Set exercise: Look through the data below and return each line where "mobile" appears.

Entries:
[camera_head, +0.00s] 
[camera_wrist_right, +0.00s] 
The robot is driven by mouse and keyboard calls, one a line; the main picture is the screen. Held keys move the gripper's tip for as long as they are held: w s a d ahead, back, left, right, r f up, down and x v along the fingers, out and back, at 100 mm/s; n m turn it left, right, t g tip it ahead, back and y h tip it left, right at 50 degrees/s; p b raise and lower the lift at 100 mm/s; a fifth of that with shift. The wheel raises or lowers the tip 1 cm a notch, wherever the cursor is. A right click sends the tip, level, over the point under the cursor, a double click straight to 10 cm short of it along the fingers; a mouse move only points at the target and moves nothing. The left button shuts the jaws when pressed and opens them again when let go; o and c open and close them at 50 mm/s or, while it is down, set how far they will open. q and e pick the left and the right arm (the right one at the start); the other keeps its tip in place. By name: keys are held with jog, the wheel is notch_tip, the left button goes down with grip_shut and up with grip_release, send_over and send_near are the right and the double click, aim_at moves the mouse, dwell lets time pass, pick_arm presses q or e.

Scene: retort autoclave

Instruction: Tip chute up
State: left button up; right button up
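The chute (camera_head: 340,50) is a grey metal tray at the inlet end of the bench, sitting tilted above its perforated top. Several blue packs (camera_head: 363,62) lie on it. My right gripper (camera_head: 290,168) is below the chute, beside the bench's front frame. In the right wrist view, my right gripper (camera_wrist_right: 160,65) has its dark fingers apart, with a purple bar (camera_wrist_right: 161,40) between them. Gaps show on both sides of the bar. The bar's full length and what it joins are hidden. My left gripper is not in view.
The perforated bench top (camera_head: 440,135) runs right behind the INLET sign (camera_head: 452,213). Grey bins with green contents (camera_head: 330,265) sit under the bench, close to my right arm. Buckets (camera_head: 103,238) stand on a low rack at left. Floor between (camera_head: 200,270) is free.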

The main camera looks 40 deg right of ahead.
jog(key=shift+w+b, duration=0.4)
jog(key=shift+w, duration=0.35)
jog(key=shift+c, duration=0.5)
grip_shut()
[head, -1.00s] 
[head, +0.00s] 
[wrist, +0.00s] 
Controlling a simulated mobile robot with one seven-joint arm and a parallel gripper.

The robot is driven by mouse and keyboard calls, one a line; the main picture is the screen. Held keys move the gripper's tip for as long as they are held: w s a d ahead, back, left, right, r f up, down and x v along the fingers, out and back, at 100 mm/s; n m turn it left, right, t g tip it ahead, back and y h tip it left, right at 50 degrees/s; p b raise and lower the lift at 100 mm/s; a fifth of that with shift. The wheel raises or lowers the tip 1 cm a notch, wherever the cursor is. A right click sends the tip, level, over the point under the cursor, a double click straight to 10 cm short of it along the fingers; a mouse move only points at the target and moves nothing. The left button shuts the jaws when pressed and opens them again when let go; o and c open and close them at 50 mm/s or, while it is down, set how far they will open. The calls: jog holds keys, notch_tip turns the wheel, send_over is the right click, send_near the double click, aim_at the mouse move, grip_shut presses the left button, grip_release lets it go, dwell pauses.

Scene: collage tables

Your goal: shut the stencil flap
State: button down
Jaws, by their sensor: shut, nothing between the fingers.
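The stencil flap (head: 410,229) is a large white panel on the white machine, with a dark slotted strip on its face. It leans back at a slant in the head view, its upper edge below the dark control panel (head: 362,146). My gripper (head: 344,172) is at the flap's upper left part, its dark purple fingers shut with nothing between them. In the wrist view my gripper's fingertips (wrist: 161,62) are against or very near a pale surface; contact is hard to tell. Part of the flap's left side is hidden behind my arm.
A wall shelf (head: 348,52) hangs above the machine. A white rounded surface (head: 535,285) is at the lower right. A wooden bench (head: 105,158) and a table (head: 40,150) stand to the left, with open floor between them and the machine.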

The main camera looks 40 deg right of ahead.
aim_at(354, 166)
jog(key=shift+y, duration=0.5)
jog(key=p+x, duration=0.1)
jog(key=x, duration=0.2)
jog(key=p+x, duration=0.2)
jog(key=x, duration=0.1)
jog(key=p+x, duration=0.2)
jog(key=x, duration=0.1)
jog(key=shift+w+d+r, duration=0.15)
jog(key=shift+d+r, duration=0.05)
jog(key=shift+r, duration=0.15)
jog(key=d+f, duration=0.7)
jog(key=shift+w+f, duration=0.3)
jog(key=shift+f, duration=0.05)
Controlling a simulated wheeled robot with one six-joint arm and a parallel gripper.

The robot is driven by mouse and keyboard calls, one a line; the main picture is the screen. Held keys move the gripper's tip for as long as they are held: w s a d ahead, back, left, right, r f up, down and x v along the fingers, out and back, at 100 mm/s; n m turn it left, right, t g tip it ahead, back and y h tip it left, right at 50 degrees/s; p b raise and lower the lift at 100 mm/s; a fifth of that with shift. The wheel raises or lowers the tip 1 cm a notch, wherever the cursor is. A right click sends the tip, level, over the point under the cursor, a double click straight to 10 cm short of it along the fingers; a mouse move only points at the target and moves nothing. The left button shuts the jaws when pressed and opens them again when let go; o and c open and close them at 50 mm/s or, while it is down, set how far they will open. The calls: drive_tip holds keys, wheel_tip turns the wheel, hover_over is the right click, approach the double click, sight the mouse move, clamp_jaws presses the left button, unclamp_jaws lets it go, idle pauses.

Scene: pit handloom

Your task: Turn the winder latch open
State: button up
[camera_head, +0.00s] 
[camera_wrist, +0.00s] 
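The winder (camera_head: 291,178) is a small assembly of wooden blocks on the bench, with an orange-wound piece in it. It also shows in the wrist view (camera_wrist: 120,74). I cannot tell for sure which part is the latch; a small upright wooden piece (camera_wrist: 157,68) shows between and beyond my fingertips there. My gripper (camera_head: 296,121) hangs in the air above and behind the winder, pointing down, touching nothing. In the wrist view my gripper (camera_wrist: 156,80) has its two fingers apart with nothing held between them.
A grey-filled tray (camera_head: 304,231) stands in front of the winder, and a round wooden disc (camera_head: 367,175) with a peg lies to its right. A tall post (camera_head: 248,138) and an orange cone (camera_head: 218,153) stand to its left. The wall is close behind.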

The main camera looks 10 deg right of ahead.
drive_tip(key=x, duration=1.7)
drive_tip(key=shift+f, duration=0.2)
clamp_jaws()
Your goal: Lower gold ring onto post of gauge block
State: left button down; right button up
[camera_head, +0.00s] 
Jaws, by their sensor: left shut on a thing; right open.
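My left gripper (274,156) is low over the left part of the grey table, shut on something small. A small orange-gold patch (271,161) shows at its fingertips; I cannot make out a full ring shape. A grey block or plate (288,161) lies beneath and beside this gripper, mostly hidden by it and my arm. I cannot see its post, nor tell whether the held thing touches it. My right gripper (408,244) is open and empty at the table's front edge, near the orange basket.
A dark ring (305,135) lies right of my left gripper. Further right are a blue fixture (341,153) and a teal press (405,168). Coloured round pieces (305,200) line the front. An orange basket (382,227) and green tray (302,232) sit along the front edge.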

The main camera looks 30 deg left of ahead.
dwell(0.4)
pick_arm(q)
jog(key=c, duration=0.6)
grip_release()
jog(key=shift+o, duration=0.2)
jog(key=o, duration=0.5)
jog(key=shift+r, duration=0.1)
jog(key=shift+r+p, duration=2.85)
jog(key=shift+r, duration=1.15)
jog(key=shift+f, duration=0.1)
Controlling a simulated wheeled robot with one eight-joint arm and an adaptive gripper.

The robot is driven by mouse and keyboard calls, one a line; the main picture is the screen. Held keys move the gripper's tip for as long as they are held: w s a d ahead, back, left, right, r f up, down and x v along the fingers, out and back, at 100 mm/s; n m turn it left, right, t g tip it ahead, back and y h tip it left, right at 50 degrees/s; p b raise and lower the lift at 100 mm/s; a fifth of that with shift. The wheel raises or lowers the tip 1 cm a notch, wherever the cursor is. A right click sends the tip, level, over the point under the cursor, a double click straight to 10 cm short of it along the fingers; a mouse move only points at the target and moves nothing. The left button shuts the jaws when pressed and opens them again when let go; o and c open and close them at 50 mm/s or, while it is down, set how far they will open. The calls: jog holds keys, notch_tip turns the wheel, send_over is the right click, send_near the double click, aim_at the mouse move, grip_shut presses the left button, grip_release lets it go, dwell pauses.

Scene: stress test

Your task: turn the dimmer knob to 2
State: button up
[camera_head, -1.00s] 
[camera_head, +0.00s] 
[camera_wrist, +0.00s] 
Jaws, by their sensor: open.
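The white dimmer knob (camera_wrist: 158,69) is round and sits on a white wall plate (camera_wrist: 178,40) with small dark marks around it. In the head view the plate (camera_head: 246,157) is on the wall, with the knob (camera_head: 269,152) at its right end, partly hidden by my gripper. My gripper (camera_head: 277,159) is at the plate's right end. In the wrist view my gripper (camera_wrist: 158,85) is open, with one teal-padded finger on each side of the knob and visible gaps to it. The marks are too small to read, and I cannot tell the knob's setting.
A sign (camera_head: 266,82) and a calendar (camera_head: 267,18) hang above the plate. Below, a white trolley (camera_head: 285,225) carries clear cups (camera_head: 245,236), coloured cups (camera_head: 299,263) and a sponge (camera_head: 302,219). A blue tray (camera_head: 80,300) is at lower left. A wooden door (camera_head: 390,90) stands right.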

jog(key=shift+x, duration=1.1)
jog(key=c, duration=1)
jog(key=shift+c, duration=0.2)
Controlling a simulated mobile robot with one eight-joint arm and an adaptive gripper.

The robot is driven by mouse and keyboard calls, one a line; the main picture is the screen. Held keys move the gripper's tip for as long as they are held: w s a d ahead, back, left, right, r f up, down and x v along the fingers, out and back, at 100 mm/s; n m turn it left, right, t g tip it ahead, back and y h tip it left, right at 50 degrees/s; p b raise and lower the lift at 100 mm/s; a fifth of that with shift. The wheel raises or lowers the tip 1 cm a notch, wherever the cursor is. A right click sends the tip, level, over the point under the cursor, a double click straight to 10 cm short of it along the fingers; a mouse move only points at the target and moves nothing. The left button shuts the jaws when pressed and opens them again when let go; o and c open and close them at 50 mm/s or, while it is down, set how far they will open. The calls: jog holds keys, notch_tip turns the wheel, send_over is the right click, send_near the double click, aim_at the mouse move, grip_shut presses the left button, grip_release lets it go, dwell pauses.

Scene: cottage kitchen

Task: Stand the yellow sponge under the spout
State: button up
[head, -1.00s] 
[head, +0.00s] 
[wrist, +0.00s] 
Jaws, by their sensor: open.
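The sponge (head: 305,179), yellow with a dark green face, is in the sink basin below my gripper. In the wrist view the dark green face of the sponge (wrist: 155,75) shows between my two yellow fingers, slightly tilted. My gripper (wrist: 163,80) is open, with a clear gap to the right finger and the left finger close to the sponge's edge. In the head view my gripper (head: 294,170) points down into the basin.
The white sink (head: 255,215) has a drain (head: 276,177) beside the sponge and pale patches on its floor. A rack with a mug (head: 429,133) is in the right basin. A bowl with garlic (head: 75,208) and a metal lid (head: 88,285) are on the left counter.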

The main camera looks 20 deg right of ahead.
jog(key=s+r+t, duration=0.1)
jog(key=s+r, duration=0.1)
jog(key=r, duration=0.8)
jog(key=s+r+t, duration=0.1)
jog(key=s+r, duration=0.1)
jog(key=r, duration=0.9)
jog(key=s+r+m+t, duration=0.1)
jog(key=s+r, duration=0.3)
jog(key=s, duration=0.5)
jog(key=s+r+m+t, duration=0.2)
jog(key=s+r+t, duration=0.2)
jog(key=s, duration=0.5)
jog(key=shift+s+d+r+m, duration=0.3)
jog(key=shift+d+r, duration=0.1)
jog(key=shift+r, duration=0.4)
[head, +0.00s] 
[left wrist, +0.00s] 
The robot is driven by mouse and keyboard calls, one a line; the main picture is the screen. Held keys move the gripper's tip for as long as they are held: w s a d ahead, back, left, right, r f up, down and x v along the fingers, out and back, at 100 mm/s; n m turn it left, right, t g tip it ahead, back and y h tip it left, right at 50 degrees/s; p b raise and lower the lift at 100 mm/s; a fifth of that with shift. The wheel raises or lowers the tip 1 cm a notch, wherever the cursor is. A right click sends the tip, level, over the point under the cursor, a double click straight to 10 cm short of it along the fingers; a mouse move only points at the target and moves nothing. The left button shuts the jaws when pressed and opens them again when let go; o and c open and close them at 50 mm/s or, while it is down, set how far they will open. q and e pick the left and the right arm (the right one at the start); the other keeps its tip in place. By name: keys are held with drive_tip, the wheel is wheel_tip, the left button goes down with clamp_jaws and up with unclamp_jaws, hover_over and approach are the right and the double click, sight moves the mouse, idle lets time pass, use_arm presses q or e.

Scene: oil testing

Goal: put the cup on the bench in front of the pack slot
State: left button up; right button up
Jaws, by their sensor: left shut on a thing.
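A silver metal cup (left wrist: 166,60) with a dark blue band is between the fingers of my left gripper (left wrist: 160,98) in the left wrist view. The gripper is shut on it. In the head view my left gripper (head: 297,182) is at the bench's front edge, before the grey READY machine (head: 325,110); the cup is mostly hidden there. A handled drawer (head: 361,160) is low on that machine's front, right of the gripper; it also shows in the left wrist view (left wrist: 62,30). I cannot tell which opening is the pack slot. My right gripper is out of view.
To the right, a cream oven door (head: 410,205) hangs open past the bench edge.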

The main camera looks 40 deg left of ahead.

Response:
Controlling a simulated mobile robot with one seven-joint arm and a parallel gripper.
Controlling a simulated mobile robot with one eight-joint arm and an adaptive gripper.

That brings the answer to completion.